ROMA Giuseppe Conte, pressato da Luigi Di Maio, dismette la grisaglia da avvocato e indossa la toga del giudice (anche se si premura di dire di non esserlo): «All'ordine del giorno del prossimo consiglio dei ministri porrò la mia proposta di revoca dell'incarico di sottosegretario ad Armando Siri», sentenzia il premier alle sette di sera in una conferenza stampa convocata d'urgenza. «Il governo del cambiamento tutela i cittadini, non interessi di parte».
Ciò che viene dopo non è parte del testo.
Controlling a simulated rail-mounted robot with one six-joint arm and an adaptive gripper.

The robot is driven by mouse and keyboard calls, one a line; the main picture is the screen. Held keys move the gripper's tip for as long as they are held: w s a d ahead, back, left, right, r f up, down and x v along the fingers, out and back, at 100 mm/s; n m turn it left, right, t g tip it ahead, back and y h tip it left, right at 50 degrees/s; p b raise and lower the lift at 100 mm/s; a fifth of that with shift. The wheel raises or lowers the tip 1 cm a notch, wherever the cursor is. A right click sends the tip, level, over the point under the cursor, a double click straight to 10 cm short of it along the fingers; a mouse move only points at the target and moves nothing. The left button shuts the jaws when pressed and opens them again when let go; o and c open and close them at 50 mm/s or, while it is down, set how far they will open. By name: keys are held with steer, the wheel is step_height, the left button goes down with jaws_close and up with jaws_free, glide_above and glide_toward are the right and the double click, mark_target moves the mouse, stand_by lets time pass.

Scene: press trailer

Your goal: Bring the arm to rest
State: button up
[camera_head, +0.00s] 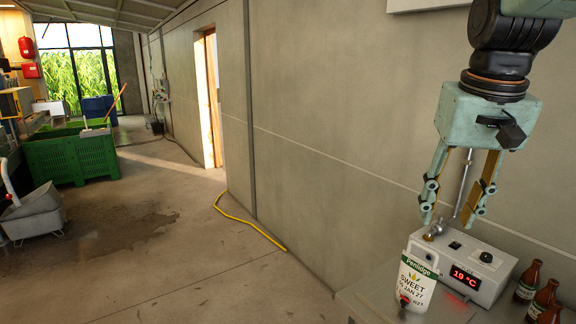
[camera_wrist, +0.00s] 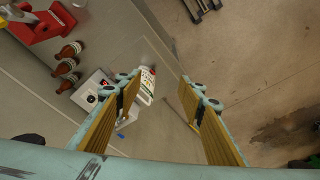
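My gripper (camera_head: 455,208) hangs pointing down at the right of the head view, above the bench with the grey control box. Its two fingers are spread apart with nothing between them. The wrist view also shows my gripper (camera_wrist: 163,92) with its fingers wide apart and empty. Below and between the fingers in that view are part of a white labelled container (camera_wrist: 147,84) and the bench surface. In the head view the gripper is over the box, apart from it as far as I can tell.
A grey control box (camera_head: 484,268) with a red display stands on the bench (camera_head: 364,297), behind the white labelled container (camera_head: 414,284). Several brown bottles (camera_head: 528,281) stand at the right. A concrete wall (camera_head: 330,120) runs behind. Open floor lies left, with a yellow hose (camera_head: 252,226) and green crate (camera_head: 70,157).

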Il presidente del Consiglio legge un discorso dopo aver atteso un gesto dell'esponente leghista nelle ultime ore, decide di forzare. Nessuna dilazione ulteriore, quindi, viene ammessa dal premier, consapevole del fatto che la sua decisione rischia di aprire un'ulteriore crepa in un governo che già naviga nello scontro permanente. Ad una manciata di minuti dalla convocazione della conferenza stampa, Siri dirama una nota in cui ribadisce la sua innocenza e promette di dimettersi non ora, ma nel giro di poche settimane. «Confido che una volta sentito dai magistrati la mia posizione possa essere archiviata in tempi brevi. Qualora ciò non dovesse accadere, entro 15 giorni, farò un passo indietro», spiega il sottosegretario ai Trasporti. La nota viene diramata alle 18,26: quattro minuti prima dell'inizio previsto della conferenza di Conte.
FULMINE
E le parole dell'esponente leghista arrivano come un fulmine nella stanza del premier. L'ira del capo del governo è palpabile. Il premier scende in sala stampa con una trentina di minuti di ritardo, con volto teso, e legge le sue «motivazioni», rifiutandosi di rispondere alle domande dei giornalisti. «È normale ricevere suggerimenti per nuove norme ma come governo abbiamo la responsabilità di valutare se le proposte hanno il carattere della generalità e astrattezza» e la norma al centro dell'inchiesta «era una sanatoria per un singolo imprenditore», spiega Conte ribadendo quanto aveva anticipato nelle due ore di colloquio con Siri: «Non mi voglio ergere a giudice del caso ma la vicenda politica ha un corso diverso da quella giudiziaria». Ed è su questo punto che Conte fa valere il suo ruolo. «Le dimissioni si danno o non si danno. Le dimissioni future non hanno senso», scandisce il premier «smontando» la tesi di Siri anche come avvocato. «Eventuali dichiarazioni spontanee dell'interessato non potranno segnare una svolta dell'inchiesta», osserva, prima di ammonire i due alleati: «La Lega non si lasci guidare da una reazione corporativo e il M5S non ne approfitti per cantare vittoria». La parola ora al prossimo Cdm, appunto, previsto l'8 o 9 maggio. «E speriamo che non sia necessario mettere la decisione ai voti», osserva Luigi Di Maio, chiosando però: «Comunque M5S ha la maggioranza assoluta...». La mossa del premier arriva mentre Matteo Salvini è in Ungheria. E il vicepremier trattiene a stento la rabbia. «Lascio a Conte e Siri le loro scelte. A me va bene qualunque cosa, se me la spiegano», sottolinea il leader della Lega parlando del caso come di una «vicenda locale che non ferma il governo».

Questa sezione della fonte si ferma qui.